Massimo Cerniglia ist über diese Antwort so empört, dass der Anwalt am 1. Februar einem zweiten Brief an Konrad Bergmeister schickte. In dem Schreiben heißt es:
“La costituzione di parte civile, in tal senso, costituisce un atto dovuto proprio a tutela dei fini pubblici affidati alle Fondazioni e sarebbe di grande aiuto per sostenere - come dice Lei - le parti deboli della nostra società.”
Nach Informationen von Salto.bz wurden die Gremien der Stiftung mit dieser Frage bisher nicht befasst.
Dass auch die Bank dieses Verfahren nur als Zaungast verfolgt, mag daran liegen, dass es für keine Institution – und noch weniger für ein Geldinstitut - angenehm ist, wenn die Schmutzwäsche in einem öffentlichen Strafprozess gewaschen wird.
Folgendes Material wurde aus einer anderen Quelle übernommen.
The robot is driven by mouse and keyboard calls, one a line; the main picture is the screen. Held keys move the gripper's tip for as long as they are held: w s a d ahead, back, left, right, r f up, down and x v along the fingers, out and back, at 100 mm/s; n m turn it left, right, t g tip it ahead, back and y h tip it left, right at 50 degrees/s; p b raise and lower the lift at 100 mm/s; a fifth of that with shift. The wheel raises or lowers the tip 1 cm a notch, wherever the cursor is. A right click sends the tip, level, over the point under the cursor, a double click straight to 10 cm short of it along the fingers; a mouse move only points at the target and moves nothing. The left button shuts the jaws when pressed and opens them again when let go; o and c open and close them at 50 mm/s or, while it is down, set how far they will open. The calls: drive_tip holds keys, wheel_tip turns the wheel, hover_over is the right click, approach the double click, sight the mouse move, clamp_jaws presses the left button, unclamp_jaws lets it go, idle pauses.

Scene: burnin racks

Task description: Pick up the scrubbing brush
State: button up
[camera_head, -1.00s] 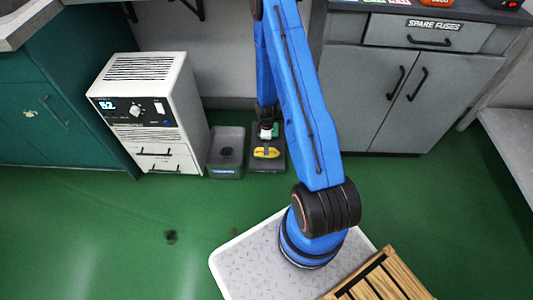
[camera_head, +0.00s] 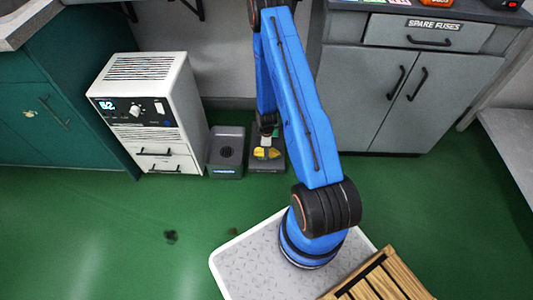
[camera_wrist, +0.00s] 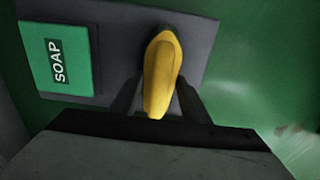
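The scrubbing brush is a yellow, elongated object (camera_wrist: 162,75), lying on a dark grey tray (camera_wrist: 115,55) on the floor. In the head view the brush (camera_head: 272,153) is partly covered by my gripper (camera_head: 266,146), which points down at it. In the wrist view my gripper (camera_wrist: 158,95) has one dark finger on each side of the brush's near end. The fingers look apart, with a gap showing at the left; contact on the right is unclear. The lower part of the brush is hidden.
A green soap box (camera_wrist: 70,60) lies on the tray left of the brush. A grey box (camera_head: 226,160) stands close left of the tray, beside a white cabinet unit (camera_head: 150,110). Grey cupboards (camera_head: 400,85) stand to the right. Green floor (camera_head: 90,230) in front is clear.

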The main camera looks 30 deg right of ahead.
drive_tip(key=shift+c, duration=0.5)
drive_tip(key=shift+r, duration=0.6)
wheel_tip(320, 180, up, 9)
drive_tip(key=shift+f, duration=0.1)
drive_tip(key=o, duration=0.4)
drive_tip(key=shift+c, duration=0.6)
Zudem hatten einige aus der amtierenden Bankenführung zu den vier auf der Anklagebank sitzenden Sparkasse-Funktionären jahrelang ein berufliches und persönliche Nahverhältnis gehabt.
Deshalb dürfte es auch verständlich sein, dass man – nachdem die Bank inzwischen die Krise überwunden hat – die Vergangenheit lieber ruhen lassen will.